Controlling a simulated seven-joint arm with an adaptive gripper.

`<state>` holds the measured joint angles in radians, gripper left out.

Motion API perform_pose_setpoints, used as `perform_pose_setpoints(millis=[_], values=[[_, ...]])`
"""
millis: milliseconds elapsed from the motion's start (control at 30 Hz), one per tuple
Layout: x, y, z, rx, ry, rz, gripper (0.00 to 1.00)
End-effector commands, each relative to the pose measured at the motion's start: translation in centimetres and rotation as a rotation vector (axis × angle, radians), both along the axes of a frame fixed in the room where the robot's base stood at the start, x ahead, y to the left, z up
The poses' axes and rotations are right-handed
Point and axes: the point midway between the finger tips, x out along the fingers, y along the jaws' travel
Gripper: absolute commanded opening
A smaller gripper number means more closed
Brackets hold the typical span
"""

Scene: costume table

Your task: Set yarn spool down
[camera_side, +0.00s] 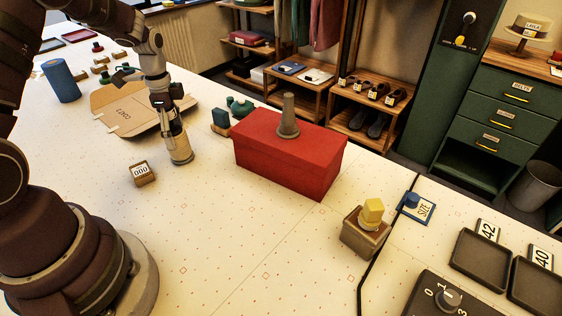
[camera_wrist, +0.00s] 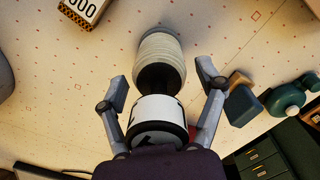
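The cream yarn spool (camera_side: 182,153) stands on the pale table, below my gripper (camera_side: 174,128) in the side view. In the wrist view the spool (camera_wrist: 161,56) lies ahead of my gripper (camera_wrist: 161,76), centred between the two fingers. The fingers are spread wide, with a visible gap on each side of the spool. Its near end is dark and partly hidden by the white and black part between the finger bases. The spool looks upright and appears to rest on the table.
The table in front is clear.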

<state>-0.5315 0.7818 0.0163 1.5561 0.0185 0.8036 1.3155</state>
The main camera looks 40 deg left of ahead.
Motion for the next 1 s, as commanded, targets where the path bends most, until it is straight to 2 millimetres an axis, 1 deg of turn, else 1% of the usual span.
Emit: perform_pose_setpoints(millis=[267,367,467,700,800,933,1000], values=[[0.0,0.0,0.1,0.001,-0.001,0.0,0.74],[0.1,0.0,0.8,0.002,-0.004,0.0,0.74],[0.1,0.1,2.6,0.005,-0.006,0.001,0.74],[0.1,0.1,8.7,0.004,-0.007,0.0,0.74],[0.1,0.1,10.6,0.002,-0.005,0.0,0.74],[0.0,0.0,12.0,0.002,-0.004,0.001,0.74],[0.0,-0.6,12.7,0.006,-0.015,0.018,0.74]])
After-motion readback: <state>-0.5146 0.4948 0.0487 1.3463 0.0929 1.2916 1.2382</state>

***

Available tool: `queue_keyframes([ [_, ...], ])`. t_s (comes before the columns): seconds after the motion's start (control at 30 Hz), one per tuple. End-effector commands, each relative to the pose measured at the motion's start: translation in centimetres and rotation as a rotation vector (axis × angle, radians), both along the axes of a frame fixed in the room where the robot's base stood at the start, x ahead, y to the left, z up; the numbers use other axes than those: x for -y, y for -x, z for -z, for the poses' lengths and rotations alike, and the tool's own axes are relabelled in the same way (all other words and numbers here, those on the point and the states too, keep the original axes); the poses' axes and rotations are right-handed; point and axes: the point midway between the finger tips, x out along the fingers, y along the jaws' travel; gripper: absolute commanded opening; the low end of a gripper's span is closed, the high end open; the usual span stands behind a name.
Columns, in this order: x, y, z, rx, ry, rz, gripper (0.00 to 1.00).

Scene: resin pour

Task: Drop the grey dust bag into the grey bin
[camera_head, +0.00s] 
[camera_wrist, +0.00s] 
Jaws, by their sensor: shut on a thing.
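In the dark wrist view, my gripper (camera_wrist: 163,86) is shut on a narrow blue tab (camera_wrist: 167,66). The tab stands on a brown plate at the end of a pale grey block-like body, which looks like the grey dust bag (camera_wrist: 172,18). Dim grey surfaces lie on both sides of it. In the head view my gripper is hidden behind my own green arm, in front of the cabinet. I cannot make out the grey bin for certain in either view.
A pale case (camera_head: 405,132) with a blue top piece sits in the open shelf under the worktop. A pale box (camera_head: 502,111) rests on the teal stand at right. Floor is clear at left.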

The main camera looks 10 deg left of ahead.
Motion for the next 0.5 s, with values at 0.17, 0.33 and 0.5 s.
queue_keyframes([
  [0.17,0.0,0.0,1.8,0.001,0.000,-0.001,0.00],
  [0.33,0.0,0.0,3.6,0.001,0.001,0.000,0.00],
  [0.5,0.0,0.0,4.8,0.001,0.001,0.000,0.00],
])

***

Nothing but the lines from the line that contains "Controlling a simulated" through the line that contains "millis: milliseconds elapsed" should be given again, each exactly as it stands, both ends included.

# [Written solution]
Controlling a simulated seven-joint arm with an adaptive gripper.

`<state>` holds the measured joint angles in radians, gripper left out.

Motion API perform_pose_setpoints, used as `perform_pose_setpoints(millis=[_], values=[[_, ...]])`
"""
millis: milliseconds elapsed from the motion's start (control at 30 Hz), one per tuple

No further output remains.